The RootSearch package http://library.wolfram.com/infocenter/MathSource/4482/ by Ted Ersek returns all the roots over a specified range as a list of replacement rules.

A RootsInRange function was presented in "Finding Roots in an Interval" in The Mathematica Journal 7(2), 1998 (http://www.mathematica-journal.com/issue/v7i2/ updated code below):

f[x_] := 2 (x - 1) (x - 1.5) (x - .5) (x + .5) (x + 1) (x + 1.5);
g[x_] := 0.4 x - 0.4;
points = Table[{x, f[x]}, {x, -1.5, 1.5, .25}];
if = Interpolation[points];

RootsInRange[{f1_, f2_}, {t_, tmin_, tmax_}, opts___] := 
  Module[{p, r, pts, x, f = Function[t, Evaluate[f1 - f2]]}, 
    p = Plot[f[t], {t, tmin, tmax}, 
    Evaluate[Sequence @@ FilterRules[{opts}, Options@Plot]]]; 
    pts = Cases[First[p], Line[{x__}] -> x, Infinity]; 
    r = Abs[Subtract @@ Last@PlotRange[p]]; 
    pts = Map[First, 
      Select[Split[pts, 
        Sign[Last[#2]] == -Sign[Last[#1]] && 
          Abs[Last[#2] - Last[#1]] < r/2 &], Length[#1] == 2 &], {2}]; 
    pts = (FindRoot[f[t] == 0, {t, Sequence @@ ##}, 
    Evaluate[
      Sequence @@ FilterRules[{opts}, Options@FindRoot]]] &) /@ pts;
    Print[Plot[{f1, f2}, {t, tmin, tmax}, 
      Epilog -> {Green, AbsolutePointSize[4], 
      Point /@ ({t, f1} /. pts)}, 
    Evaluate[Sequence @@ FilterRules[{opts}, Options@Plot]]]]; pts]

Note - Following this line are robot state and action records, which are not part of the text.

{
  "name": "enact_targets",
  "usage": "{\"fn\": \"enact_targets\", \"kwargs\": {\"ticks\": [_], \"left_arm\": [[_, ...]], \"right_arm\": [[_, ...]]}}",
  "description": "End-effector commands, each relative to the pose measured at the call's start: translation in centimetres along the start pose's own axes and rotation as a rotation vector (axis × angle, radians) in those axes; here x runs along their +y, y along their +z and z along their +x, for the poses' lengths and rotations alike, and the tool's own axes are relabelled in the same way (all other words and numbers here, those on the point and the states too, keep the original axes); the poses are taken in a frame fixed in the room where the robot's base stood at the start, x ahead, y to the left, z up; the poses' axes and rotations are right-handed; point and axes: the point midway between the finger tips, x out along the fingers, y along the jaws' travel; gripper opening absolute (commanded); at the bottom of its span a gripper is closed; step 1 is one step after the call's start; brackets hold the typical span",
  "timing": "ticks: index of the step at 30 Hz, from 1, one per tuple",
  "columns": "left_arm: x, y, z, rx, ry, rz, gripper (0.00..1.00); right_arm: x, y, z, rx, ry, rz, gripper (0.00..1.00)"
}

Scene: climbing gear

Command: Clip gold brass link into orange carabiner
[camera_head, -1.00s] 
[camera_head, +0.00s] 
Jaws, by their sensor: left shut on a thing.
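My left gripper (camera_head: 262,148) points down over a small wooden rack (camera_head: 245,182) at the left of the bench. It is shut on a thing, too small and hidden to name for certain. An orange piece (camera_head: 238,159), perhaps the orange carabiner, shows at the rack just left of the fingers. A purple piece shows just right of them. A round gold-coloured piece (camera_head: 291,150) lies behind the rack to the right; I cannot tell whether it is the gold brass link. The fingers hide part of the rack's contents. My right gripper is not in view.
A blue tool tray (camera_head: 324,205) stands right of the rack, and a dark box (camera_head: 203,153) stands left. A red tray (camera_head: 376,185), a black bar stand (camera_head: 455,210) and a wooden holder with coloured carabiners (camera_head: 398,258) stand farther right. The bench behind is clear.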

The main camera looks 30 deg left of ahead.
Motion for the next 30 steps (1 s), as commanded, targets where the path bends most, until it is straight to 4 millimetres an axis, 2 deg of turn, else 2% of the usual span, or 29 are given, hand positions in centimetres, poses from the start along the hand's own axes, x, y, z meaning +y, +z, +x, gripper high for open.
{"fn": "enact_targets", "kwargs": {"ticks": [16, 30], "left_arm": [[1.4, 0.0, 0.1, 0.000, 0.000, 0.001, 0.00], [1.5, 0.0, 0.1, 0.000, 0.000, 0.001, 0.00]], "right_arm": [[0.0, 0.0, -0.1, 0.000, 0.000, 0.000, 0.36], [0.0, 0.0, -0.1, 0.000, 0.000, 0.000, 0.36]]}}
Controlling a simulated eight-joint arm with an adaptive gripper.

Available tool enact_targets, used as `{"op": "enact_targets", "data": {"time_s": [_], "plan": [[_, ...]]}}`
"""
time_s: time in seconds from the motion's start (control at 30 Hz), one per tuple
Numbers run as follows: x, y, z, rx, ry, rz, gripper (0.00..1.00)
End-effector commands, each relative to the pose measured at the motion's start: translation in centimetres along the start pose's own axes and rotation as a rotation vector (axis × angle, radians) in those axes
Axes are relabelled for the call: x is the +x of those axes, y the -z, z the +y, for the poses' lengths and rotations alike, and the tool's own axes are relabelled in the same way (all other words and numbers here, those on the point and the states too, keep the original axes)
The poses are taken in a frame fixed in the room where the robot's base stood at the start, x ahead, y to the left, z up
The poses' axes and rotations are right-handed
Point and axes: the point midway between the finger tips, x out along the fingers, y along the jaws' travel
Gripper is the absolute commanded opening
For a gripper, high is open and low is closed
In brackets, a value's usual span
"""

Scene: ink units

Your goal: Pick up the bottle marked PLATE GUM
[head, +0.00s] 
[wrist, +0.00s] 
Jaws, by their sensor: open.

RootsInRange[f1_ == f2_, {t_, tmin_, tmax_}, opts___] := 
  RootsInRange[{f1, f2}, {t, tmin, tmax}, opts]

For example

RootsInRange[if[x] == g[x], {x, -1.5, 1.5}]

RootsInRange[if[x] == g[x] - Sin[200 x]/10, {x, -1.5, 1.5}, PlotPoints -> 20]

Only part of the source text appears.